*** Dataset excerpts

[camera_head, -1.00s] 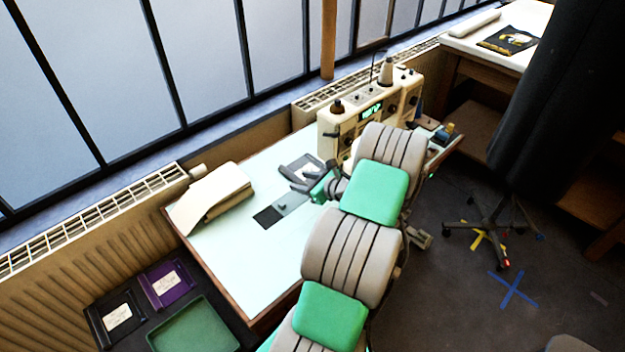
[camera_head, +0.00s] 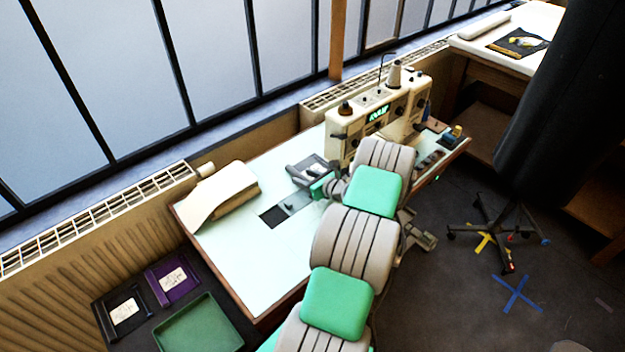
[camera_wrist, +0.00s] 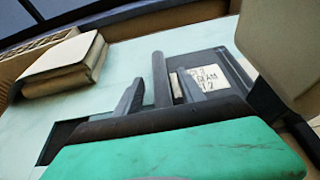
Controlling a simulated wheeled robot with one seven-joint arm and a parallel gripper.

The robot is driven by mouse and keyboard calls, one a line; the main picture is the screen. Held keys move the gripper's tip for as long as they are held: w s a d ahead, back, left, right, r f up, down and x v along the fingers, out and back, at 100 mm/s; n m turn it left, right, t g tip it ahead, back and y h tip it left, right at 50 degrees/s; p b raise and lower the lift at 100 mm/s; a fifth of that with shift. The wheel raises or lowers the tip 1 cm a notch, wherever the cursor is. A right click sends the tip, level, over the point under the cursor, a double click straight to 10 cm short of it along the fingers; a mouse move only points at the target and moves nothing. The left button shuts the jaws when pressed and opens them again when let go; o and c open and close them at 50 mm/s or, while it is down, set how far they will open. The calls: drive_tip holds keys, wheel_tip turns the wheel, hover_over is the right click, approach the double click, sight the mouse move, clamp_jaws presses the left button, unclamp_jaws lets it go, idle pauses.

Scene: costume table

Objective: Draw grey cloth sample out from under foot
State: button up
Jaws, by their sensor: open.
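The grey cloth sample (camera_wrist: 222,72) is a dark grey piece with a white lettered label, lying flat beside the sewing machine. It also shows in the head view (camera_head: 318,163), partly behind my gripper. My gripper (camera_wrist: 148,68) is open, its two dark fingers at the left side of the sample. In the head view my gripper (camera_head: 300,174) is low over the pale table, left of the machine. The sewing machine (camera_head: 346,128) is cream with a green display; its body overhangs the sample's right side in the wrist view (camera_wrist: 285,45). The foot is hidden, and finger contact cannot be told.
A folded cream cloth stack (camera_head: 226,190) lies on the table's left end. A dark rectangle (camera_head: 272,216) is in the tabletop. A green tray (camera_head: 200,325), a purple sample (camera_head: 172,281) and a black sample (camera_head: 124,311) are at lower left. The pale tabletop (camera_head: 235,255) is largely clear.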

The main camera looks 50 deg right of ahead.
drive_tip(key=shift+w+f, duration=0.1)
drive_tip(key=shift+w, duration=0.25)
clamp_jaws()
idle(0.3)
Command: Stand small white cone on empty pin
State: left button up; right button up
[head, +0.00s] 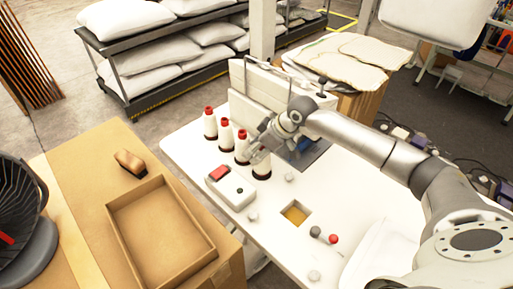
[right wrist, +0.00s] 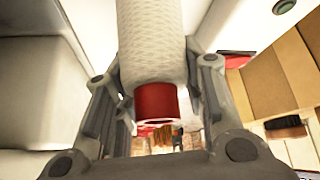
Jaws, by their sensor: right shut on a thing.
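My right gripper (head: 262,143) is shut on a white cone (head: 262,168) beside the sewing machine. In the right wrist view the same cone (right wrist: 155,45) sits between the two fingers, with its red end (right wrist: 156,103) toward the camera. In the head view the cone is upright with a dark base at its lower end, and the gripper covers its top. I cannot tell whether it rests on a pin. Several other white cones with red tops stand in a row to its left; the nearest is this one (head: 242,148). My left gripper is out of view.
The white table (head: 330,200) holds a white box with a red part (head: 231,187), just left and in front of the cone. The white sewing machine (head: 255,92) stands behind. A cardboard tray (head: 135,262) and a brown brush-like item (head: 130,162) lie on the left cardboard surface.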

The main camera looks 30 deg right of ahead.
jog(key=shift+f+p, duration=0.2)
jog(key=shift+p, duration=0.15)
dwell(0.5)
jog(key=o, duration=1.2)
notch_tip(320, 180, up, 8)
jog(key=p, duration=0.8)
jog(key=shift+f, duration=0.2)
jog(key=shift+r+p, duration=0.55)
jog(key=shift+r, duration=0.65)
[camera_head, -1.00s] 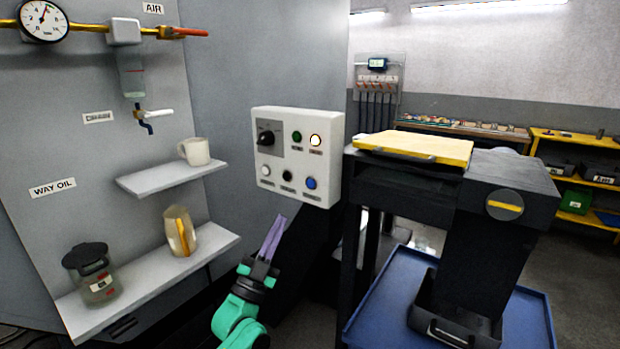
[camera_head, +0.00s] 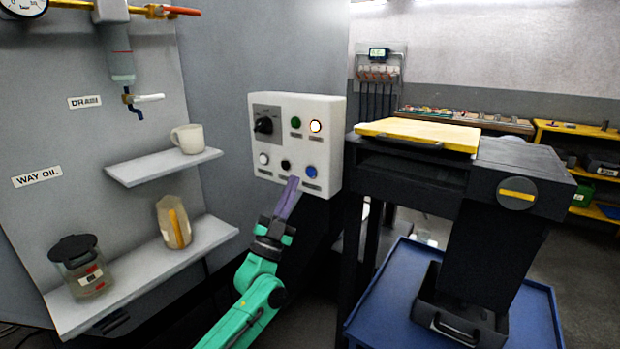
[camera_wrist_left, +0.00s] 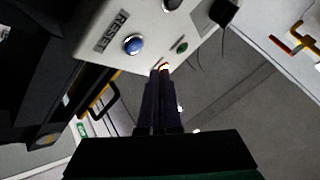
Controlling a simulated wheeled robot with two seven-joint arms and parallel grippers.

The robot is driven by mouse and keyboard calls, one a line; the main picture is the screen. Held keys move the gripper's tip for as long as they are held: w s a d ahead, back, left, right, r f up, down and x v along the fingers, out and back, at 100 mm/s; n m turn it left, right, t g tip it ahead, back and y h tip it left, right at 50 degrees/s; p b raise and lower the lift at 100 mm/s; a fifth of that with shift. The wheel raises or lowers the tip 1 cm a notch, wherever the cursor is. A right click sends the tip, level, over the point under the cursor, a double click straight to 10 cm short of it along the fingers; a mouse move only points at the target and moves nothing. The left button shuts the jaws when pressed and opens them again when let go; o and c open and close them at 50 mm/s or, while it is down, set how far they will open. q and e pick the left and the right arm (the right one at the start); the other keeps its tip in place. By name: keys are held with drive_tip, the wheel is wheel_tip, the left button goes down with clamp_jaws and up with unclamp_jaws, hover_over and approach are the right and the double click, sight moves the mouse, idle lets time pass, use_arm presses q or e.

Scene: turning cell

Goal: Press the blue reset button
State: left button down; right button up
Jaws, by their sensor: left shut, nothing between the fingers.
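The white control panel (camera_head: 333,120) holds a black rotary knob and several round buttons. The blue button (camera_head: 311,171) is at its lower right. In the left wrist view the blue button (camera_wrist_left: 133,44) sits beside a RESET label (camera_wrist_left: 111,32). My left gripper (camera_head: 293,181) is shut and empty, its fingers pointing up at the panel's lower edge, just below and left of the blue button. In the left wrist view its fingertips (camera_wrist_left: 161,70) lie below and right of the button. I cannot tell whether they touch the panel. My right gripper is not in view.
A black stand with a yellow-topped tray (camera_head: 420,133) is close on the right, above a blue cart (camera_head: 385,310). Shelves on the left hold a mug (camera_head: 188,138), a jug (camera_head: 174,222) and a lidded jar (camera_head: 82,268).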

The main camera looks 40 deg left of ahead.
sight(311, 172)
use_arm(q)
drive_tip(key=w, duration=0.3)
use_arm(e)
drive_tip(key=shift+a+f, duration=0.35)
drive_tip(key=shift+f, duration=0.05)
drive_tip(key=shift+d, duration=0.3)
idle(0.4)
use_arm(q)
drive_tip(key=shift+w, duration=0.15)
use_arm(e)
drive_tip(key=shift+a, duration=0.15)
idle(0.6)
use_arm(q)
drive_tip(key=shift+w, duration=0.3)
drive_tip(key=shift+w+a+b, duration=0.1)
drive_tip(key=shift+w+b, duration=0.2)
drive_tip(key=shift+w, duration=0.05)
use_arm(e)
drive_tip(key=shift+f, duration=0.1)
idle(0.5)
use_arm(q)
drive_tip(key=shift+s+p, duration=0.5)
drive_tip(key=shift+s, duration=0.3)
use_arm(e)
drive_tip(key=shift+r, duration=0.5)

******

Written task: The listing above must be printed again exactly, minus its pictures.

Final result:
[camera_head, -1.00s] 
[camera_head, +0.00s] 
[camera_wrist, +0.00s] 
Controlling a simulated wheeled robot with one seven-joint arm and a parallel gripper.

The robot is driven by mouse and keyboard calls, one a line; the main picture is the screen. Held keys move the gripper's tip for as long as they are held: w s a d ahead, back, left, right, r f up, down and x v along the fingers, out and back, at 100 mm/s; n m turn it left, right, t g tip it ahead, back and y h tip it left, right at 50 degrees/s; p b raise and lower the lift at 100 mm/s; a fifth of that with shift. The wheel raises or lowers the tip 1 cm a notch, wherever the cursor is. A right click sends the tip, level, over the point under the cursor, a double click straight to 10 cm short of it along the fingers; a mouse move only points at the target and moves nothing. The left button shuts the jaws when pressed and opens them again when let go; o and c open and close them at 50 mm/s or, while it is down, set how far they will open. The calls: drive_tip holds keys, wheel_tip turns the wheel, hover_over is the right click, approach the double click, sight the mouse move, clamp_jaws presses the left button, unclamp_jaws lets it go, idle pauses.

Scene: costume table

Objective: Draw grey cloth sample out from under foot
State: button up
Jaws, by their sensor: open.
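The grey cloth sample (camera_wrist: 222,72) is a dark grey piece with a white lettered label, lying flat beside the sewing machine. It also shows in the head view (camera_head: 318,163), partly behind my gripper. My gripper (camera_wrist: 148,68) is open, its two dark fingers at the left side of the sample. In the head view my gripper (camera_head: 300,174) is low over the pale table, left of the machine. The sewing machine (camera_head: 346,128) is cream with a green display; its body overhangs the sample's right side in the wrist view (camera_wrist: 285,45). The foot is hidden, and finger contact cannot be told.
A folded cream cloth stack (camera_head: 226,190) lies on the table's left end. A dark rectangle (camera_head: 272,216) is in the tabletop. A green tray (camera_head: 200,325), a purple sample (camera_head: 172,281) and a black sample (camera_head: 124,311) are at lower left. The pale tabletop (camera_head: 235,255) is largely clear.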

The main camera looks 50 deg right of ahead.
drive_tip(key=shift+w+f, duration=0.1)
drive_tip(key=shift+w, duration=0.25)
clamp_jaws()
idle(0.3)
Command: Stand small white cone on empty pin
State: left button up; right button up
[head, +0.00s] 
[right wrist, +0.00s] 
Jaws, by their sensor: right shut on a thing.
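My right gripper (head: 262,143) is shut on a white cone (head: 262,168) beside the sewing machine. In the right wrist view the same cone (right wrist: 155,45) sits between the two fingers, with its red end (right wrist: 156,103) toward the camera. In the head view the cone is upright with a dark base at its lower end, and the gripper covers its top. I cannot tell whether it rests on a pin. Several other white cones with red tops stand in a row to its left; the nearest is this one (head: 242,148). My left gripper is out of view.
The white table (head: 330,200) holds a white box with a red part (head: 231,187), just left and in front of the cone. The white sewing machine (head: 255,92) stands behind. A cardboard tray (head: 135,262) and a brown brush-like item (head: 130,162) lie on the left cardboard surface.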

The main camera looks 30 deg right of ahead.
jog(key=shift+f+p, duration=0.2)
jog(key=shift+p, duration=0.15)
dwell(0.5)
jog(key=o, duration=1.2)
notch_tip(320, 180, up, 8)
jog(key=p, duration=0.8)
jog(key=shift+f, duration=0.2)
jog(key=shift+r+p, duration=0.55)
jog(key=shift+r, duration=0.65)
[camera_head, -1.00s] 
[camera_head, +0.00s] 
[camera_wrist_left, +0.00s] 
Controlling a simulated wheeled robot with two seven-joint arms and parallel grippers.

The robot is driven by mouse and keyboard calls, one a line; the main picture is the screen. Held keys move the gripper's tip for as long as they are held: w s a d ahead, back, left, right, r f up, down and x v along the fingers, out and back, at 100 mm/s; n m turn it left, right, t g tip it ahead, back and y h tip it left, right at 50 degrees/s; p b raise and lower the lift at 100 mm/s; a fifth of that with shift. The wheel raises or lowers the tip 1 cm a notch, wherever the cursor is. A right click sends the tip, level, over the point under the cursor, a double click straight to 10 cm short of it along the fingers; a mouse move only points at the target and moves nothing. The left button shuts the jaws when pressed and opens them again when let go; o and c open and close them at 50 mm/s or, while it is down, set how far they will open. q and e pick the left and the right arm (the right one at the start); the other keeps its tip in place. By name: keys are held with drive_tip, the wheel is wheel_tip, the left button goes down with clamp_jaws and up with unclamp_jaws, hover_over and approach are the right and the double click, sight moves the mouse, idle lets time pass, use_arm presses q or e.

Scene: turning cell

Goal: Press the blue reset button
State: left button down; right button up
Jaws, by their sensor: left shut, nothing between the fingers.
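The white control panel (camera_head: 333,120) holds a black rotary knob and several round buttons. The blue button (camera_head: 311,171) is at its lower right. In the left wrist view the blue button (camera_wrist_left: 133,44) sits beside a RESET label (camera_wrist_left: 111,32). My left gripper (camera_head: 293,181) is shut and empty, its fingers pointing up at the panel's lower edge, just below and left of the blue button. In the left wrist view its fingertips (camera_wrist_left: 161,70) lie below and right of the button. I cannot tell whether they touch the panel. My right gripper is not in view.
A black stand with a yellow-topped tray (camera_head: 420,133) is close on the right, above a blue cart (camera_head: 385,310). Shelves on the left hold a mug (camera_head: 188,138), a jug (camera_head: 174,222) and a lidded jar (camera_head: 82,268).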

The main camera looks 40 deg left of ahead.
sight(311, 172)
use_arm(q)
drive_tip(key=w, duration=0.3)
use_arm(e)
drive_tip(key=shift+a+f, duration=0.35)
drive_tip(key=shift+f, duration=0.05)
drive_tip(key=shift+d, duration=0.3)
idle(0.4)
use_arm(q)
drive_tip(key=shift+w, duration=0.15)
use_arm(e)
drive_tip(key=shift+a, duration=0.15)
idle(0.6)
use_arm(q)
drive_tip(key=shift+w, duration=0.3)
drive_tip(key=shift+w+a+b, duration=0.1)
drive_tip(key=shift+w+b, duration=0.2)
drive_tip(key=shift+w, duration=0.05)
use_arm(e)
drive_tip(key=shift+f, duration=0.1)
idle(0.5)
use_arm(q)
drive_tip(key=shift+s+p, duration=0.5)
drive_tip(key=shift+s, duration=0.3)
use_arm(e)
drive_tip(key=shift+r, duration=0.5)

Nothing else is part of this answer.